WHAT THE TASK REQUIRES —
Pick out every line that holds the string "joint" and copy it.

SUPPLIED DATA —

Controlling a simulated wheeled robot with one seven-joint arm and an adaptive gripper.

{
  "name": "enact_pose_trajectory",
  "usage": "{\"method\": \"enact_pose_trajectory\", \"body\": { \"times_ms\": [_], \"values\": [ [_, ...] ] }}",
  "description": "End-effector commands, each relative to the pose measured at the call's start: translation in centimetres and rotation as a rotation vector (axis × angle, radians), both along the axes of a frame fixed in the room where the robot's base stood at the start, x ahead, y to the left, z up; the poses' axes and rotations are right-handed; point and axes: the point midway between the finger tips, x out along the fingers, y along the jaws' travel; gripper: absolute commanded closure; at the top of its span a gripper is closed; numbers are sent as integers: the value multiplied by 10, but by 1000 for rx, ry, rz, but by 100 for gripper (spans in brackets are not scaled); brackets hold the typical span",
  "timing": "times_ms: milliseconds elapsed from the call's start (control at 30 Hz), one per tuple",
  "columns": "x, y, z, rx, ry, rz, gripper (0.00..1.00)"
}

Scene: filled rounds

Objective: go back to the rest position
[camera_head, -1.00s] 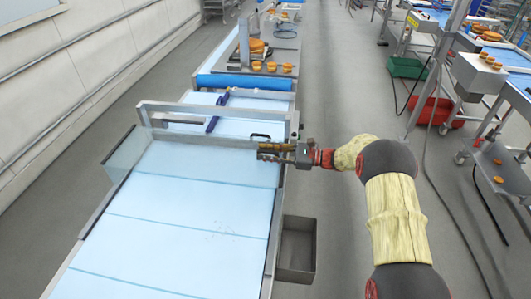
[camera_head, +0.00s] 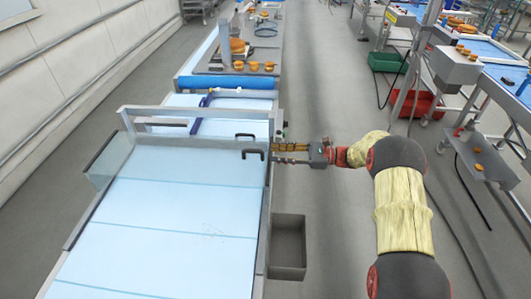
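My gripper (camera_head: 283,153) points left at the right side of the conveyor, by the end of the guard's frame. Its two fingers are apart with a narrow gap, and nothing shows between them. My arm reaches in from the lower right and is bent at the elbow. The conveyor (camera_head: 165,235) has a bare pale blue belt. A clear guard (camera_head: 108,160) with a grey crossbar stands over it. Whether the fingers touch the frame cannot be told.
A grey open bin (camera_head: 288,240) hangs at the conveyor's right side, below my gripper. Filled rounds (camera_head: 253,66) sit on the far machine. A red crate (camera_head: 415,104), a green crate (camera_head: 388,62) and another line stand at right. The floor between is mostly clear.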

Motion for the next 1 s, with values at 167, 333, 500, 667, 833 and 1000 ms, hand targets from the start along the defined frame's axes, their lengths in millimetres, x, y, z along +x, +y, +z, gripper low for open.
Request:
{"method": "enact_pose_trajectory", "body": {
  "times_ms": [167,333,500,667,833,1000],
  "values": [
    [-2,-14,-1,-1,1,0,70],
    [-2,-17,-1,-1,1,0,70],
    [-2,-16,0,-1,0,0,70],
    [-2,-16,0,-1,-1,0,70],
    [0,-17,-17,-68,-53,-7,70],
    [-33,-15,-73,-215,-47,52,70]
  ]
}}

---

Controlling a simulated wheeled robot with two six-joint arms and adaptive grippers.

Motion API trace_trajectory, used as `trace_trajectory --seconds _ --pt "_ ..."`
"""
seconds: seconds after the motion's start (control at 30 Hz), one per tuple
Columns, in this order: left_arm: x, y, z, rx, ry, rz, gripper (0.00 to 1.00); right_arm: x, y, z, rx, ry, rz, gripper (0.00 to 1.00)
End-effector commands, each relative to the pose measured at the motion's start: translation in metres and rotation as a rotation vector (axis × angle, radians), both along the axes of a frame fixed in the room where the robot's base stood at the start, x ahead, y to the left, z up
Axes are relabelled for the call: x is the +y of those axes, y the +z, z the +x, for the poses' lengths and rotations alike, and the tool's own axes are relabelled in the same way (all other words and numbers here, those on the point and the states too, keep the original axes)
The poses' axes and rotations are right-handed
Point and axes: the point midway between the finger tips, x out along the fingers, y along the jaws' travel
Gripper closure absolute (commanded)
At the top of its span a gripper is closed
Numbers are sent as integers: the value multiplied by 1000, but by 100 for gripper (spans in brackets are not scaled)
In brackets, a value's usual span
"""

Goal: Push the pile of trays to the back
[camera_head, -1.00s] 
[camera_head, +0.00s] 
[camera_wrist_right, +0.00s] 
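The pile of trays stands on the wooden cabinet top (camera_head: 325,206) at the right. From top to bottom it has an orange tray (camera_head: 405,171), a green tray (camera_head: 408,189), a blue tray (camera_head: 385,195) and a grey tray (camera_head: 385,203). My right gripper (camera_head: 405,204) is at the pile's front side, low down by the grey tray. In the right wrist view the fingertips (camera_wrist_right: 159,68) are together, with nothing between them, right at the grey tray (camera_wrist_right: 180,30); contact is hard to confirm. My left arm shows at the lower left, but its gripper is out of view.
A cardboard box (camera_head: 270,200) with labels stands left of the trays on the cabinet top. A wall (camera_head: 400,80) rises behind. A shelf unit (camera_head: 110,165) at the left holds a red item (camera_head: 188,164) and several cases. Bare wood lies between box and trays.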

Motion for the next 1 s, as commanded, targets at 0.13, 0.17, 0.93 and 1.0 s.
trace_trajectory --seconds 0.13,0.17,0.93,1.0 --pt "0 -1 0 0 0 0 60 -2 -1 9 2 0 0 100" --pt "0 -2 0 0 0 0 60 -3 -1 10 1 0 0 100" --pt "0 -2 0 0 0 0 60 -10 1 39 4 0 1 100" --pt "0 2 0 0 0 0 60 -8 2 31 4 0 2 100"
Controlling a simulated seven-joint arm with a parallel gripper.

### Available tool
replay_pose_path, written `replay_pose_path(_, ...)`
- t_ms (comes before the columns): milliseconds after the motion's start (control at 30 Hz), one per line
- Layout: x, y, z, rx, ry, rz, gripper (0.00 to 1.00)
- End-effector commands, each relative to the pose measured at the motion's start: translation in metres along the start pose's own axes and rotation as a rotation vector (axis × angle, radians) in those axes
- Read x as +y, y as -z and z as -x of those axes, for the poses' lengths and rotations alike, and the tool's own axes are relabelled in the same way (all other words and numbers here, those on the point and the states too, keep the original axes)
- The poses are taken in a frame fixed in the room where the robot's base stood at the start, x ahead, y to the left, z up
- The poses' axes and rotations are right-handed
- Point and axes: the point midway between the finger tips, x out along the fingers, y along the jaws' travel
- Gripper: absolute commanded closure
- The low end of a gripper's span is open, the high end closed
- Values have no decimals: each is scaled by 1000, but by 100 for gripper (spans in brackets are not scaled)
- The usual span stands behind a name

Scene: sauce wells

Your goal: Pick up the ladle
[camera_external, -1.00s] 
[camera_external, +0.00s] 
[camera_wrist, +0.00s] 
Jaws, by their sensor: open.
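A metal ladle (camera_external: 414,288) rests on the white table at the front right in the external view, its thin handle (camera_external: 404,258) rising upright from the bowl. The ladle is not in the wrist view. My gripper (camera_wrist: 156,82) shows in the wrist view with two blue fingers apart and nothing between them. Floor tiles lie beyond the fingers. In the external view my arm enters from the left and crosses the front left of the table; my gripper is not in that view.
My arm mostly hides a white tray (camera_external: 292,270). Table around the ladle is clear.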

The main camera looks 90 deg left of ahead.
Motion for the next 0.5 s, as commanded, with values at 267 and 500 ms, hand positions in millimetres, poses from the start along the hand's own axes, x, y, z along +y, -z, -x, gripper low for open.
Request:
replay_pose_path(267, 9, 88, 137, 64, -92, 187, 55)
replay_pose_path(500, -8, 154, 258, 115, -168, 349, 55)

==

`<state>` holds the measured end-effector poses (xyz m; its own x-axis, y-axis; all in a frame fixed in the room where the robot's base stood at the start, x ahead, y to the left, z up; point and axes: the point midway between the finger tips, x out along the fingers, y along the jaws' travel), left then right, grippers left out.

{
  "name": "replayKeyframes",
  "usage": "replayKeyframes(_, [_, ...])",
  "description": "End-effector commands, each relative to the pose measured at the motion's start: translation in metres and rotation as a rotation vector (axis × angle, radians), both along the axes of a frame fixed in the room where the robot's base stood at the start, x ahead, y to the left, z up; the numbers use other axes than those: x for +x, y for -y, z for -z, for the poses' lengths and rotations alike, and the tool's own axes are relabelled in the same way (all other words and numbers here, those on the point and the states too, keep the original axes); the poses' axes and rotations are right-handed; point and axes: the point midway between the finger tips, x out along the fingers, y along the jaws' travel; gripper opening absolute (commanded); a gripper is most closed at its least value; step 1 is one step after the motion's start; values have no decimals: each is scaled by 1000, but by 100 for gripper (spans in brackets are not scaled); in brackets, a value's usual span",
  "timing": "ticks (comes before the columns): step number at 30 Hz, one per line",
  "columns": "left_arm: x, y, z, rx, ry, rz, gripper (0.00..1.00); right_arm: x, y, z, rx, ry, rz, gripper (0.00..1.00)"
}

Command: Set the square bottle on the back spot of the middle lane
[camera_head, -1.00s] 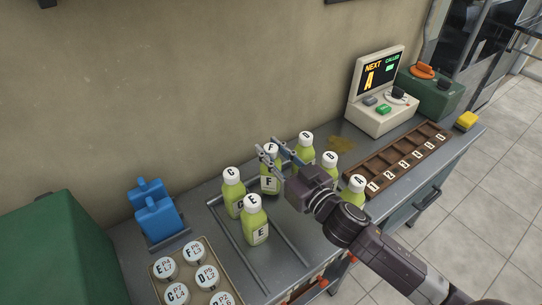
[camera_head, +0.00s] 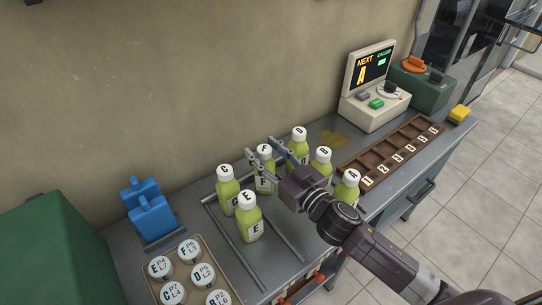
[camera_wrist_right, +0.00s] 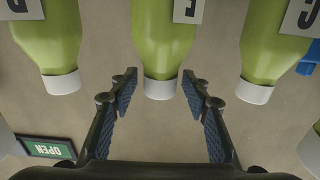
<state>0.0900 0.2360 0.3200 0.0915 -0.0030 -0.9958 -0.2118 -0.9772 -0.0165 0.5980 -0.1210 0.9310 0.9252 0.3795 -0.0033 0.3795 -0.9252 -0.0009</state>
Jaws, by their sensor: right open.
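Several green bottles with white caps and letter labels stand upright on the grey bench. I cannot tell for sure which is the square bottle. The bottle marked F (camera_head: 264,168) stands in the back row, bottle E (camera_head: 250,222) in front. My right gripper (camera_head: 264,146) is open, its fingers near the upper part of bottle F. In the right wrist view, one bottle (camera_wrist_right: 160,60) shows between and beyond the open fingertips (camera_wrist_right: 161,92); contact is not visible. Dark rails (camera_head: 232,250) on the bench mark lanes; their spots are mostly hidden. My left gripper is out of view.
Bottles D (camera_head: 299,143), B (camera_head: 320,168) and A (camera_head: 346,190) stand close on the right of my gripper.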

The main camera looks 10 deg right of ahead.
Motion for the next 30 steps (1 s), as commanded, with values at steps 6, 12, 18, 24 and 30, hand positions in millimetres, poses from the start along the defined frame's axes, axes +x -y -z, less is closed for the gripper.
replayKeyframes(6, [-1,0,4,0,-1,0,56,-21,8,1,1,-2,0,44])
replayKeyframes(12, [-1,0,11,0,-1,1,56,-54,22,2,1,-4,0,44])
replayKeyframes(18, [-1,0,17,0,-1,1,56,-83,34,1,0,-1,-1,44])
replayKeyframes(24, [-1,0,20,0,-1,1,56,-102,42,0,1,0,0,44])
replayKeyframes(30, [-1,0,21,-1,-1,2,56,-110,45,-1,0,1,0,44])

TASK RESULT —
Controlling a simulated wheeled robot with one seven-joint arm and an adaptive gripper.
Controlling a simulated wheeled robot with two six-joint arms and adaptive grippers.
Controlling a simulated seven-joint arm with a parallel gripper.

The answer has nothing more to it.